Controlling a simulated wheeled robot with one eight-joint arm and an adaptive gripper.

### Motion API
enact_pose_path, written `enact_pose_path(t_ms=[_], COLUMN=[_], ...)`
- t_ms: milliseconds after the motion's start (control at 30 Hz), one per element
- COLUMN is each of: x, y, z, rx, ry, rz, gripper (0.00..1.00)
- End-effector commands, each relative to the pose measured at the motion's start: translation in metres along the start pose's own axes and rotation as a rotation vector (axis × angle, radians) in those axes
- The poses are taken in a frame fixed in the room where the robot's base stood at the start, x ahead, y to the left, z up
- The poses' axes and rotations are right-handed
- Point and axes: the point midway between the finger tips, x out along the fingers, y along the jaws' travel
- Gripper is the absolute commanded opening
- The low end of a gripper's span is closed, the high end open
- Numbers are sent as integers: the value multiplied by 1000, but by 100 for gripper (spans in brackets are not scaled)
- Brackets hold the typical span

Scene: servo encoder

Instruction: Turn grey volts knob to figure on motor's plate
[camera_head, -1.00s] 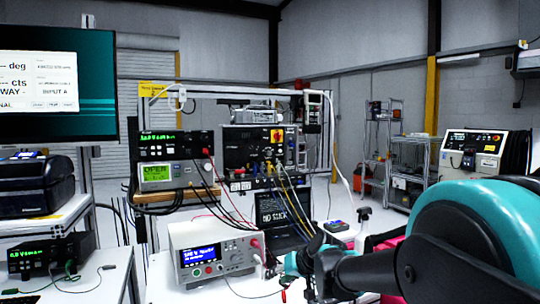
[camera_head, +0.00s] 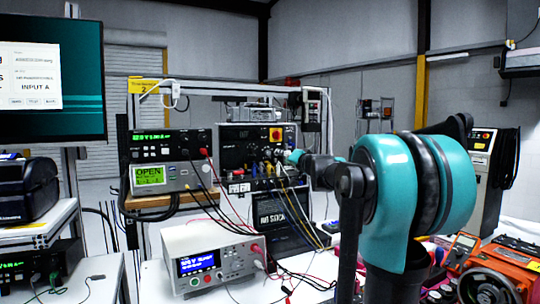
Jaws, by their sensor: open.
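The dark far end of my arm with my gripper (camera_head: 305,160) stands in front of the right side of a black panel unit (camera_head: 234,150) on the bench rack. The gripper is open, but its fingers are small and hard to make out. I see no contact with the panel. The grey volts knob cannot be picked out on any front panel at this size. An orange-red motor-like machine (camera_head: 505,262) lies at the lower right. Any figure on its plate is unreadable. My teal arm hides much of the bench right of centre.
A white bench meter (camera_head: 208,262) stands at front centre. An orange handheld meter (camera_head: 463,246) lies near the motor. A monitor (camera_head: 90,80) stands at left.

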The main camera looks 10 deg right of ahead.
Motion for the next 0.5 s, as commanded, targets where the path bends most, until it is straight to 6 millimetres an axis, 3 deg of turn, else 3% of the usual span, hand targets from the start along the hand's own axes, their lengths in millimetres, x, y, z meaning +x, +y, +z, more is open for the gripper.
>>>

════════════════

*Exercise details*
Everything from the first line above through the line that contains "- End-effector commands, each" should be duplicated exactly, please, and nothing beyond it.

*Final result*
Controlling a simulated wheeled robot with one eight-joint arm and an adaptive gripper.

### Motion API
enact_pose_path, written `enact_pose_path(t_ms=[_], COLUMN=[_], ...)`
- t_ms: milliseconds after the motion's start (control at 30 Hz), one per element
- COLUMN is each of: x, y, z, rx, ry, rz, gripper (0.00..1.00)
- End-effector commands, each relative to the pose measured at the motion's start: translation in metres along the start pose's own axes and rotation as a rotation vector (axis × angle, radians) in those axes

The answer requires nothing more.